I seem to go on a lot of weather rants.
Ugh, I’m awful. It makes me feel really unjustifiably bitter whenever I hear people talking about how beautiful or blue or bright or sunny the weather in Seoul supposedly is. The lack of actual blue sky here is one of two things that I will never ever ever ever be able to accept or adjust to here. (People pushing/touching me is the other thing.) Do other people just not see the constant haze and layer of smog?! I want to know the secret. How does this not bother other people?! Ugh. I just miss blue skies and bright sun so very very much. That was one of the nicest things about being home in Kansas recently.
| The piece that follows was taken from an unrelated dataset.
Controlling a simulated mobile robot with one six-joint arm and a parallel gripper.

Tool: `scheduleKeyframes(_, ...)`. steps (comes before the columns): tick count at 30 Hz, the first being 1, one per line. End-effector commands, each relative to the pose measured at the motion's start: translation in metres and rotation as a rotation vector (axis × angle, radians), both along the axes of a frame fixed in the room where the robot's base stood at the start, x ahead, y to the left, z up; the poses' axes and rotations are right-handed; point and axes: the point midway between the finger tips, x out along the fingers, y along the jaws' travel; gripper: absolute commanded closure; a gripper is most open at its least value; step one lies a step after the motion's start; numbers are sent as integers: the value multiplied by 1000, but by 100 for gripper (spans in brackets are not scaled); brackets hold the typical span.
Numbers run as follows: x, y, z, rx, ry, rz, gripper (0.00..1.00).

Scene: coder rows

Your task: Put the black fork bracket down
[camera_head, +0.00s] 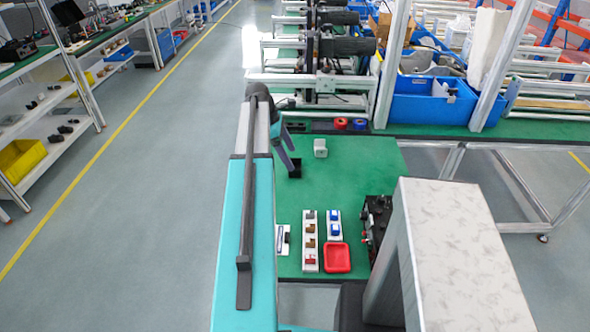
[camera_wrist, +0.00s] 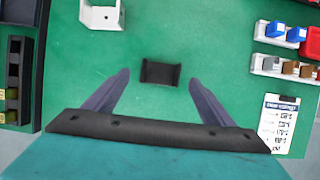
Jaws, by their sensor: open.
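The black fork bracket (camera_wrist: 160,72) lies on the green table top (camera_wrist: 150,35) in the wrist view, just beyond my fingertips. My gripper (camera_wrist: 158,78) is open and empty, its two grey fingers wide apart with clear green on both sides of the bracket. No finger touches the bracket in that view. In the head view my gripper (camera_head: 287,158) hangs over the far left part of the green table, and the small dark bracket (camera_head: 295,170) shows at its fingertips, partly hidden.
A white block (camera_head: 320,148) stands close by, right of my gripper. White racks of small parts (camera_head: 310,240) and a red tray (camera_head: 337,258) sit nearer. A black device (camera_head: 375,225) stands at the right edge. The middle of the table is clear.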

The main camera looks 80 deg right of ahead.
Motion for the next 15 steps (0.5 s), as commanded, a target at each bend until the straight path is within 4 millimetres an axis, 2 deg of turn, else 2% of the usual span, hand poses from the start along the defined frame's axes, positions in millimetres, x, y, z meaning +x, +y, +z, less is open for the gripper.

Even though it was the middle of winter and it had decided to be really fucking cold for the days I was there, the sun was still shining beautifully in a way that it just rarely (if ever) does in Seoul. (This does seem to be a Seoul-specific issue, because I remember far more blue skies when I lived in Gwangju.) To be fair, the weather has been acceptably warm for this time of year, at least, despite the haze. Also, my mood has always been very weather dependent and I hope to live somewhere where the skies are almost constantly clear someday, like the desert. In addition to not being able to live somewhere really smoggy, I could also never live somewhere it rains a lot, like the Pacific-Northwest. I would literally die of misery.
Today was also not a fantastic day, so I’m feeling both justifiably and unjustifiably bitter about a lot of things right now. That’s probably part of it.